Switzerland has a “Dealing with the Past” programme within the foreign ministry. Its taskforce coordinator Christian Schläpfer says the ministry’s “systematic engagement in the area of Dealing with the Past goes back to around 2011 when our Taskforce was created”. Activities involve providing expertise and sometimes acting as a safe haven for archives related to transitional justice. “Switzerland is receiving increasing numbers of requests to act as a safe haven for archives, but it takes a while to put a solution into practice, as complex legal and sometimes political considerations need to be take into account,” he told Justice Info. “Providing expertise, on the other hand, happens upon request by our partners and is much less resource-intensive.”
Since 2011 the foreign ministry has been working with the Swiss Federal Archives and the NGO Swisspeace on an “Archives and Dealing with the Past” programme. Examples of its initiatives, according to Schläpfer, include supporting a “system analysis and proposed solution for the management of the data” collected by the Special Criminal Court in the Central African Republic; for the Extraordinary African Chambers in Senegal (Hissène Habré trial) and Burundi Truth and Reconciliation Commission, supporting the safeguarding of the physical archives and their digitalization; and supporting the design of the data collection and archiving system for the Truth, Justice and Reconciliation Commission in Mali.
Swiss safe haven
As well as providing expertise, Schläpfer told Justice Info that there are “three cases” in which Switzerland holds transitional justice related archives from other countries for safekeeping. These include the archives of the Marshall Islands Nuclear Claims Tribunal (NCT), which handled victim claims related to US nuclear testing. “These archives are still physically located on the islands but in very difficult climatic conditions - the general climatic conditions but also rising sea levels,” says Schläpfer. “Originally it started as digitizing these archives, with which we helped, and once they were digitized we managed to bring these digital copies to Switzerland and integrate them in the Federal Archives.”

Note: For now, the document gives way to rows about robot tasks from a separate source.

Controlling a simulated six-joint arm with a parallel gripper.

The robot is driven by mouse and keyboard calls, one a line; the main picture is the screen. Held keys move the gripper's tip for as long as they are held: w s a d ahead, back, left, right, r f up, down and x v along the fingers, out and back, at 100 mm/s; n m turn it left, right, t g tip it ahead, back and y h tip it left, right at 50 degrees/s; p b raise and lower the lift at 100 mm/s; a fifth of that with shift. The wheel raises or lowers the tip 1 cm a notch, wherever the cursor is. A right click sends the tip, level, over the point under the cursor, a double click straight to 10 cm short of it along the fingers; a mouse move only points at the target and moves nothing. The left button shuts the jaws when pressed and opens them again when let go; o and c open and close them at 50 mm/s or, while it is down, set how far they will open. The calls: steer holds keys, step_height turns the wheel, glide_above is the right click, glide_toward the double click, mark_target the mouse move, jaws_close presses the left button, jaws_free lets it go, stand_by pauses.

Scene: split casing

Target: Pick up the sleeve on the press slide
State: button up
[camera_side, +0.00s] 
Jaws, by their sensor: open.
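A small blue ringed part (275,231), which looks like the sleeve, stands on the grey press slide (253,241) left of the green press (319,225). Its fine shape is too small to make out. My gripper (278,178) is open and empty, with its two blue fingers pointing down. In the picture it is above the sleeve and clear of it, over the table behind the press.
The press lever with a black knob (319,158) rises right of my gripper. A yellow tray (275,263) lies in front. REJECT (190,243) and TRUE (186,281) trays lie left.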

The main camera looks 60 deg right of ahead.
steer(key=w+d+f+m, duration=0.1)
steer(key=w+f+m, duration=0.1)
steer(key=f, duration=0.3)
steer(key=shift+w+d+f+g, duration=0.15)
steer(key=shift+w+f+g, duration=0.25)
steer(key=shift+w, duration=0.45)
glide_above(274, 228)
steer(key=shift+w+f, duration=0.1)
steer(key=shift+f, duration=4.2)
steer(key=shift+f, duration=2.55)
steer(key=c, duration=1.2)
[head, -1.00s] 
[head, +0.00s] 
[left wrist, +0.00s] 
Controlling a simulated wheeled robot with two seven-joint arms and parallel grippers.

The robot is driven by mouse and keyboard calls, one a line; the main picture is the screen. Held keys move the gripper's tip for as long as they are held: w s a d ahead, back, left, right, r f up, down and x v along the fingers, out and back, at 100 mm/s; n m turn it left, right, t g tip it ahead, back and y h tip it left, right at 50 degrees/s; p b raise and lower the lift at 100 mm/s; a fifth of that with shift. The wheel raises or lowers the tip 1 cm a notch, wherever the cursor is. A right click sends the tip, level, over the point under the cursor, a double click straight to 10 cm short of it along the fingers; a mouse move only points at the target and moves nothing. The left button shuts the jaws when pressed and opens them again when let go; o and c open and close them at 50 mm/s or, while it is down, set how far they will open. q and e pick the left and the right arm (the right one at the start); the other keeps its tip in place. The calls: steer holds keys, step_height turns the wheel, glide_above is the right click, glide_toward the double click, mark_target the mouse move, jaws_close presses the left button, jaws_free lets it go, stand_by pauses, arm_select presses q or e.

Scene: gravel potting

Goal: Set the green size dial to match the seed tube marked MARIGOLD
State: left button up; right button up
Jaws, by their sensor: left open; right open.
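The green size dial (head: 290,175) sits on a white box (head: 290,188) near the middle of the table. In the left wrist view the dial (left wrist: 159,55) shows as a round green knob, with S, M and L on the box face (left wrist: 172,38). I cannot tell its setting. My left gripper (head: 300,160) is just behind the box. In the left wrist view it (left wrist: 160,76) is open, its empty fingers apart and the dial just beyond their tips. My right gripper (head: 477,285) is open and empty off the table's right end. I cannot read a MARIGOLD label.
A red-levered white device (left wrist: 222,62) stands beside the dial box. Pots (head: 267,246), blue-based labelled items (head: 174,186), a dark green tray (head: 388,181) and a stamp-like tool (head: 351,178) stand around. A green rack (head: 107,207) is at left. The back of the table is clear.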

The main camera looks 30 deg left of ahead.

The conditions of access to these archives are defined by the authorities of the Marshall Islands. In the other two cases, which Schläpfer preferred not to disclose, he says it is “more a question of having a security copy somewhere in a safe space in case that's necessary”, but there is no access to them. He told Justice Info they include police records that might be relevant for transitional justice purposes such as accountability or vetting. According to Peterson, the Swiss were “very important funders of the Guatemala Police Archives Project to try to preserve the police archives in that country”.
Neutrality gives credibility
Schläpfer says Swiss initiatives in the field are part of government peace policy, since “we are generally engaged in supporting transitional justice processes” and “we realized just how central archives actually are to these processes”. “We’ve noticed that the more useful they are, the more likely it is that they are at risk for whatever reason,” he told Justice Info. “These risks can be environmental, as we saw, but also political, of course.”
Asked why countries might trust Switzerland with their sensitive archives, Schläpfer says “we are not the only players in the field”, but he thinks Switzerland has an advantage. “It’s linked to our neutrality, and that we don’t really have any stake, we’re not suspected of having a stake, so that gives us more credibility. The other aspect, of course, is that we have made available some resources over quite some time for this type of activity.”
Schläpfer says that in developing this “niche”, Switzerland has introduced an “approach that resulted in guiding principles”. When it acts as a government to safeguard transitional justice archives from another country, there is always a contract, otherwise “there are too many open questions”, such as ownership and access to sensitive information. These guidelines are currently also used by various actors engaging operationally in safeguarding transitional justice archives, according to the ministry.
Scattered around the globe
Peterson says the records of a number of tribunals and truth commissions are held in other countries. For example, “the records of both the Guatemala and El Salvador truth commissions are in the UN in New York” and “the records of the truth commission of Liberia are in a university in the United States”. The archives of the International Criminal Tribunal for former Yugoslavia are in the Netherlands, while those of the International Criminal Tribunal for Rwanda are in Tanzania and remain accessible through the UN Residual Mechanism.
Those of the Special Court for Sierra Leone (SCSL) are in the Netherlands, at the national archives, but remain the property of the SCSL Residual Mechanism. Bouwknegt says this was a “rescue mission” because “paper doesn’t fare well in the Sierra Leone climate” and they do not take up too much room. In the Netherlands, he says it is all about space, which is “very expensive in this country” and can be a cause of friction over who pays for what.
In terms of ownership and who pays for what, Peterson says she doesn’t think this is a big issue for the UN tribunals because “they were created by the UN, they are UN records just as any other UN archives would be”. But, she continues, “when you have these joint bodies like in Cambodia, then we have real trouble figuring out who gets what, for what purpose and when”. And so, she says, “I really plead with these international bodies, these truth commissions, these tribunals. When you set yourself up, think about who is going to take over the archives when you are no longer working”.